L’ouvrage s’ouvre sur une comparaison en règle des deux villes autour de quatre thèmes bien cernés : le développement économique et son lien avec l’éducation, le rôle des Églises, la gestion du pluralisme et les liens entre culture, éducation et citoyenneté. Ce premier chapitre, basé sur une abondante production historiographique, est axé sur les similitudes entre Montréal et Toronto. Croteau note toutefois une différence marquée dans la gestion du pluralisme et c’est là que réside une des clés de l’ouvrage : Toronto présente un visage relativement homogène jusqu’aux premières décennies du XXe siècle, alors que Montréal a deux communautés ethnolinguistiques bien implantées et présente déjà des traits d’une mosaïque culturelle. L’autre différence majeure est la religion majoritaire dans chacune des deux villes, ainsi que le caractère biculturel de Montréal. Ce chapitre a pour but officiel de démontrer la validité d’une comparaison Montréal-Toronto, mais il permet aussi de mieux situer le contexte pour un lectorat plus large.

Ce souci est également présent dans le reste de l’ouvrage, où chaque commission scolaire a un chapitre dédié. Chacun d’eux commence d’ailleurs par un court historique de l’organisme et du contexte scolaire, fort utile pour l’historien ayant peu fréquenté les archives du Toronto Separate School Board par exemple… Chez les protestants torontois, Croteau retrace le passage d’une politique d’assimilation aux valeurs anglo-protestantes à une intégration à la Canadian-conformity dans une optique citoyenne. Les demandes et critiques, ainsi que le poids démographique ascendant des communautés immigrantes ont fortement contribué à cette évolution. Du côté des catholiques de la même ville, un climat de défense en contexte minoritaire règne et on recherche surtout une intégration catholique des immigrants, notamment pour faire contrepoids aux franco-catholiques. Vers le milieu du XXe siècle, il y a également passage à un discours pluraliste. Leurs coreligionnaires montréalais, majoritaires et francophones, adoptent une autre approche. Ajoutons que la Commission des écoles catholique de Montréal (CECM) compose également avec une importante minorité anglophone réclamant aussi des droits. La CECM favorise d’abord le cloisonnement ethnique, puis une francoconformité où les demandes s’articulent toujours autour de classes pour immigrants. Les protestants de Montréal, quant à eux minoritaires au Québec, s’attribuent le rôle d’accueillir tous les non-catholiques au nom de la neutralité religieuse, tout en insistant sur le caractère britannique, et protestant, de l’éducation. Ce chapitre relate principalement les relations avec les communautés juives, dont certaines militent pour l’obtention de plus de pouvoir.

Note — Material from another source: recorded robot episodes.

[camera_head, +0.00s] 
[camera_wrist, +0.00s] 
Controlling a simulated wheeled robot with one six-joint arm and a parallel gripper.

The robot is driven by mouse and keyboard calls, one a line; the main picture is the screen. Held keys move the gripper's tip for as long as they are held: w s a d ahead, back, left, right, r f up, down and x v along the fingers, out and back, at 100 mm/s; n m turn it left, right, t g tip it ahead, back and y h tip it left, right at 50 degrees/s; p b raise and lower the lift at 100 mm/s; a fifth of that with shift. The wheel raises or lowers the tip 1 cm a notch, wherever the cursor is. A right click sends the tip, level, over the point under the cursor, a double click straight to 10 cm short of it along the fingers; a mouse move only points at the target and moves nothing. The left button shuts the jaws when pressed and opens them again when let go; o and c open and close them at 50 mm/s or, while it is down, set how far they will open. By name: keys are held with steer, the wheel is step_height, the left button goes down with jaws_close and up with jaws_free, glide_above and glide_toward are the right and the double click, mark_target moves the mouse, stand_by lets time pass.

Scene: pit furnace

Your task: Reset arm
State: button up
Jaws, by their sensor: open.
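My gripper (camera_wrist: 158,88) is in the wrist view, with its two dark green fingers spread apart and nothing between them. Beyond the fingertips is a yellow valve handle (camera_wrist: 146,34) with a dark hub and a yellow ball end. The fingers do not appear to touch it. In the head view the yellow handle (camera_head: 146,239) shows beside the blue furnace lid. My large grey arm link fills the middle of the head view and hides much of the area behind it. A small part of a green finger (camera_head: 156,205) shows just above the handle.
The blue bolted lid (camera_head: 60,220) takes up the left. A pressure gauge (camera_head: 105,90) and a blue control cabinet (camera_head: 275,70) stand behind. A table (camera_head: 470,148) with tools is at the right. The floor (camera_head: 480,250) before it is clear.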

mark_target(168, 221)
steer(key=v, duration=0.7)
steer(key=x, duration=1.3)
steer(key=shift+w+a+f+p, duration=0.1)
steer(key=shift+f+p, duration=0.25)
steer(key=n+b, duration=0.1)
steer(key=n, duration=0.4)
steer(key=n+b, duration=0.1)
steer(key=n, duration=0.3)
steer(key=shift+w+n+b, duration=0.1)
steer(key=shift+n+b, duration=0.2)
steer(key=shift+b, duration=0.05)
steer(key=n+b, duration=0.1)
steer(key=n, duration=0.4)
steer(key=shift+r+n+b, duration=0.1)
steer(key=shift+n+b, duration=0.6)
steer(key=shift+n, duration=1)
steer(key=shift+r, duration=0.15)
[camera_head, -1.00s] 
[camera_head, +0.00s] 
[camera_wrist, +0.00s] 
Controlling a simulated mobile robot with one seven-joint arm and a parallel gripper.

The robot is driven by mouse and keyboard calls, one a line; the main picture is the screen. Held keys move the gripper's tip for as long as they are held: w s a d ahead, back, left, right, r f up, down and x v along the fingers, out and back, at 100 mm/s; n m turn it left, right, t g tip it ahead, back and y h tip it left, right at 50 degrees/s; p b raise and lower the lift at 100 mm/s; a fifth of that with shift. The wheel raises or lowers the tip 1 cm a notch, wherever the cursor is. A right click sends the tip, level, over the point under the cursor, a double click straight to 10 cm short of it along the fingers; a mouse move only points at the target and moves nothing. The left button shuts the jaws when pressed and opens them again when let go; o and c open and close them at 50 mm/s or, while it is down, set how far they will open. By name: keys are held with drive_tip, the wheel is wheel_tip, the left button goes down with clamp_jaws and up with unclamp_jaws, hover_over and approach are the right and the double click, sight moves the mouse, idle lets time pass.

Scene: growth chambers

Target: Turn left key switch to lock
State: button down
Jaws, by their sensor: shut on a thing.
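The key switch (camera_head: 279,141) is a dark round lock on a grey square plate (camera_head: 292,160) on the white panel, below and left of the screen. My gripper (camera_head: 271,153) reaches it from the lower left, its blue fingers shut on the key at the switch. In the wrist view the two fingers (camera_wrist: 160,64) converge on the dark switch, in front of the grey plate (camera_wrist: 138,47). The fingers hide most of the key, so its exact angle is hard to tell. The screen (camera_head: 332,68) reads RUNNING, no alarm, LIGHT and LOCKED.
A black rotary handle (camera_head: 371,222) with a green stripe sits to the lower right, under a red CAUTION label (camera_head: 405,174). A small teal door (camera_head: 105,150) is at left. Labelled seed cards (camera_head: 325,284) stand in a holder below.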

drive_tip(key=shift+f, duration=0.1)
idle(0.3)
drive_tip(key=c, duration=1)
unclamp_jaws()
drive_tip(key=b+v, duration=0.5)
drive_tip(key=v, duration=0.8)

En annexe, quelques graphiques en couleur illustrent avec éloquence quelques données démographiques présentées dans le texte. Soulignons toutefois que les graphiques 2, 3 et 7 répètent deux fois une même couleur, ce qui rend leur lecture un peu confuse.

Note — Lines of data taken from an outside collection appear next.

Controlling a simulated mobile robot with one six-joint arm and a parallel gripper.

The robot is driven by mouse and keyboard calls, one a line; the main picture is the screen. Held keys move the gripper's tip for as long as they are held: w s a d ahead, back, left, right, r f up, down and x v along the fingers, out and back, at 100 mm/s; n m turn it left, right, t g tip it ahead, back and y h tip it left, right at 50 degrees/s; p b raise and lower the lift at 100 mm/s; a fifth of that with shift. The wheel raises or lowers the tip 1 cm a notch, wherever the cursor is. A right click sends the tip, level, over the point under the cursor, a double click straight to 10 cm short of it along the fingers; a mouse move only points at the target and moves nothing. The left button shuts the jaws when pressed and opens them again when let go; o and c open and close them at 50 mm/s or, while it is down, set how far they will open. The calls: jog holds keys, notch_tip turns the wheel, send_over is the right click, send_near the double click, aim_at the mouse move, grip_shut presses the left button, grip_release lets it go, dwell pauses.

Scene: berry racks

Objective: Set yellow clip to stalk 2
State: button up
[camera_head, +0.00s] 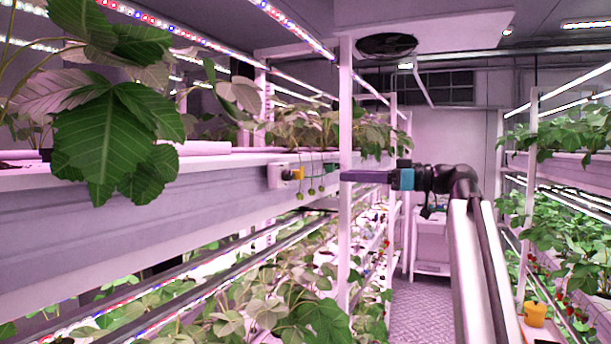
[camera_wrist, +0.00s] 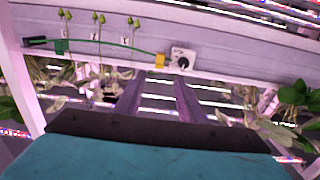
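The yellow clip (camera_head: 297,173) sits at the right side of a white box with a dark knob (camera_head: 278,175) on the face of the left rack; it also shows in the wrist view (camera_wrist: 160,60). In the wrist view a green line runs from the clip past several thin stalks with green berries (camera_wrist: 98,18). Small labels (camera_wrist: 93,36) mark the stalks, but their numbers are too small to read. My gripper (camera_wrist: 155,82) is open and empty, its two purple fingers apart from the clip. In the head view its fingers (camera_head: 350,176) point left, right of the stalks.
A green clip (camera_wrist: 61,46) is on the line. A white rack post (camera_head: 345,110) stands beside my gripper. Leaves (camera_head: 115,115) hang over the near left rack. A yellow pot (camera_head: 535,314) stands at lower right. The aisle floor (camera_head: 425,305) looks clear.

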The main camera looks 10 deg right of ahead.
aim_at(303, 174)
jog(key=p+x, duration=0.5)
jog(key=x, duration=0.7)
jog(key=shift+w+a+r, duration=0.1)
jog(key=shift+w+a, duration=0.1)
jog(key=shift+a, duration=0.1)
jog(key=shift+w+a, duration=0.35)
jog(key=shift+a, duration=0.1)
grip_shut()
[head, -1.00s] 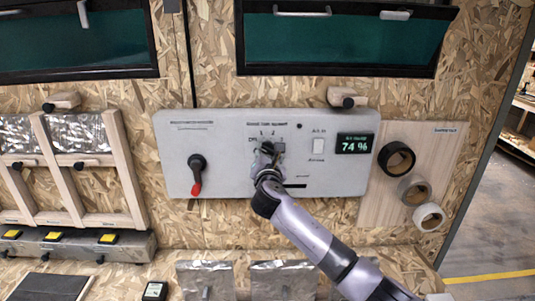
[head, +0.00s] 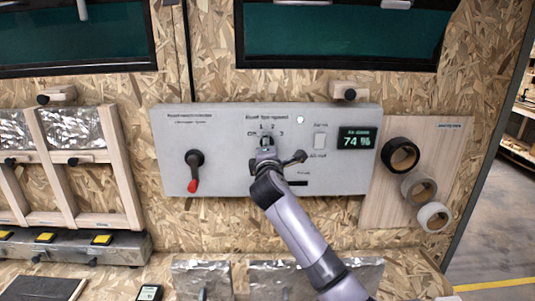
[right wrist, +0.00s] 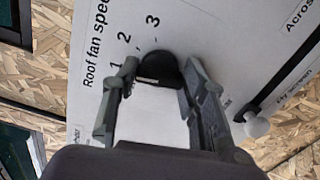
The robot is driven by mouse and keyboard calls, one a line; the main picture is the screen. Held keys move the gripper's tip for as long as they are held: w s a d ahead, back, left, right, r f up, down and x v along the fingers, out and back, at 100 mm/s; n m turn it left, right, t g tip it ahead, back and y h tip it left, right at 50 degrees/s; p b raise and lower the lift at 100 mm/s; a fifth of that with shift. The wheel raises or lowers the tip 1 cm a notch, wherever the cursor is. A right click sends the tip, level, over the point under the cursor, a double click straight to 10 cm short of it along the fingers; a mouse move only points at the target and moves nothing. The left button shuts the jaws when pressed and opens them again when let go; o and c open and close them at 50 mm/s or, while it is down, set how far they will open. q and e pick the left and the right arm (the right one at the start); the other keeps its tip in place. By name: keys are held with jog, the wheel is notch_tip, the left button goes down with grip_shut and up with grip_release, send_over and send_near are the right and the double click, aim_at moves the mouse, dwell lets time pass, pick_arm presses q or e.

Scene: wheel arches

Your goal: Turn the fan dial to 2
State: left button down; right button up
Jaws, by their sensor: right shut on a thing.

La brève conclusion rappelle qu’il ne saurait y avoir de spécificité franco-canadienne à l’accueil scolaire des immigrants : les quatre commissions scolaires offrent des moyens et des discours uniques. La CECM se distingue, selon l’auteur, dans le contexte de double majorité montréalaise et dans l’accueil des non-catholiques, qui survient dans les années 1970. C’est dans la conclusion que l’aspect comparatif ressort le mieux. Croteau y synthétise les principaux points de comparaison, qui auraient sans doute été mieux mis en valeur par une démonstration par thématique plutôt que par commission scolaire.

La logique de marché qui anime les décideurs scolaires apparaît clairement dans leurs discours et Croteau n’a pas manqué de les relever. Toutefois, pour les immigrants, leurs demandes, leurs luttes ne sont pas toujours bien approfondies, à part le cas des Juifs montréalais. Une plus grande place accordée à la question des « demandes » aurait pu faire mieux ressortir la logique de marché. En dernière analyse, cette moindre place de la parole immigrante reflète bien le climat de l’époque où qui n’est pas catholique ou protestant et francophone ou anglophone n’a que peu de place dans les structures officielles. Si l’on voit bien les demandes pour des cours dans les langues maternelles ou pour des classes et les réactions des pouvoirs, les moyens d’action mis en oeuvre par les immigrants sont peu abordés. En définitive, l’ouvrage de Jean-Philippe Croteau offre une rare comparaison systématique entre catholiques et protestants de Montréal et de Toronto, et il ouvre la porte à d’autres travaux du genre. L’ouvrage n’épuise pas les débats sur la question de l’intégration des immigrants à l’école, mais il y apporte une contribution originale et il montre que l’histoire de l’éducation permet elle aussi d’éclairer les enjeux contemporains.